=== Recorded information ===

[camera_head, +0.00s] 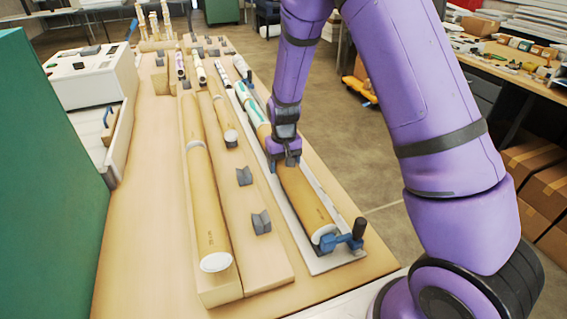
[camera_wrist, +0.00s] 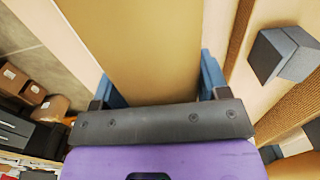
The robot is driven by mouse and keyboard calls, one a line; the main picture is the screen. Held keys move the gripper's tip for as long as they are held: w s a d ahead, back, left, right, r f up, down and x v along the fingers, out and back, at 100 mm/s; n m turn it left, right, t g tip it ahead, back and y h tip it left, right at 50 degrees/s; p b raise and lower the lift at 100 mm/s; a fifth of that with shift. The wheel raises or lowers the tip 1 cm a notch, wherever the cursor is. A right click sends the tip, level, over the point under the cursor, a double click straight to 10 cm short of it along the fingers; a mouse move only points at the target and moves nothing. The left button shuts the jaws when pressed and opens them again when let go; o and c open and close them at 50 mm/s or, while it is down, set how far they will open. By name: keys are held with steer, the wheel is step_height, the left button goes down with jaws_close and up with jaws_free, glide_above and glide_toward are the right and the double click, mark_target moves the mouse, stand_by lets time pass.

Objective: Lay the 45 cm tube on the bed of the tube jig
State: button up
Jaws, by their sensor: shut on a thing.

===
=== Recorded information ===

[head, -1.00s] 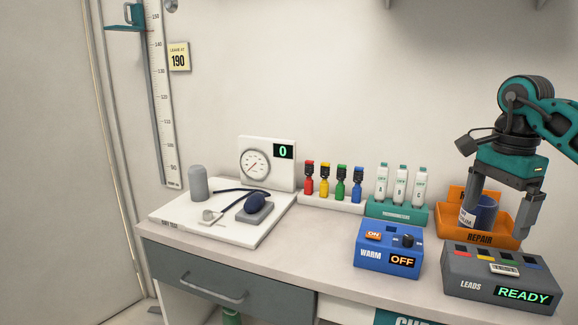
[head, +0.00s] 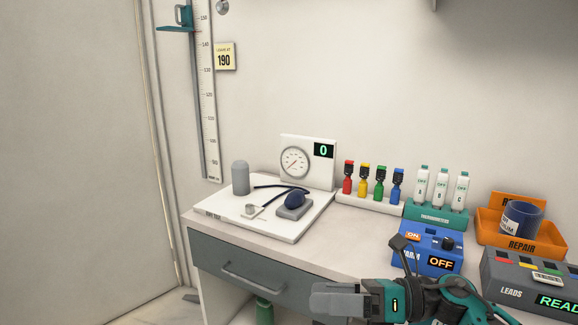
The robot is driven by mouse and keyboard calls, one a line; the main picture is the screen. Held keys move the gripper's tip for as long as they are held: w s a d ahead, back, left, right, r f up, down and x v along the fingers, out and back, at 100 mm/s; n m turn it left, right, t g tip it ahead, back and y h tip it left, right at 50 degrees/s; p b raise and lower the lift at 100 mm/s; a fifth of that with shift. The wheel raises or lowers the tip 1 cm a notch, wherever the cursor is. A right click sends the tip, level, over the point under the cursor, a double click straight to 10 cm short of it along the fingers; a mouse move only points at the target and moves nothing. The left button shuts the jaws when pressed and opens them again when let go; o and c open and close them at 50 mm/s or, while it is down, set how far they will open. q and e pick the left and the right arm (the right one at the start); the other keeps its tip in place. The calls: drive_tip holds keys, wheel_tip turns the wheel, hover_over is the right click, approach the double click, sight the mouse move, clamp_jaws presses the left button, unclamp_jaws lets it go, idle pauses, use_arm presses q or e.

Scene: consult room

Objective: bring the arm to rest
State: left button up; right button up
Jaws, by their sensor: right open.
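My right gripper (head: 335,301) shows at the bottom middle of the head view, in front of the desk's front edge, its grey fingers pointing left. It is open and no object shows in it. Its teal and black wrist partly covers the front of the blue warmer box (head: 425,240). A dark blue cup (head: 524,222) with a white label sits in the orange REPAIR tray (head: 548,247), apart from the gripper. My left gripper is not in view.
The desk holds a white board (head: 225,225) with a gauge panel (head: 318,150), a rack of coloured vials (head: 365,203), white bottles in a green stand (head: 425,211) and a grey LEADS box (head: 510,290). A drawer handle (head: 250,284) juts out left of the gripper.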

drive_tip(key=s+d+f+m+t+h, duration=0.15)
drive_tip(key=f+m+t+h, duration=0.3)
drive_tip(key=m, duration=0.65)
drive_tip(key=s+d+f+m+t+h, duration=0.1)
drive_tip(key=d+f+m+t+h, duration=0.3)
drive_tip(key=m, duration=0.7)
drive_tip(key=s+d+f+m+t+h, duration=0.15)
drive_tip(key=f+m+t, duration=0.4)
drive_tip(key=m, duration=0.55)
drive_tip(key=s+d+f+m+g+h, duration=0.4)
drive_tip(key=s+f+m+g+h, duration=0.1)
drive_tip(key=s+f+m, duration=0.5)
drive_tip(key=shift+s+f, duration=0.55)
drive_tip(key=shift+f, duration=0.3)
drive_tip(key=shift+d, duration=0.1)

===

:: Task objective ::
Pick out the lines containing the string "State".

:: Worked answer ::
State: button up
State: left button up; right button up

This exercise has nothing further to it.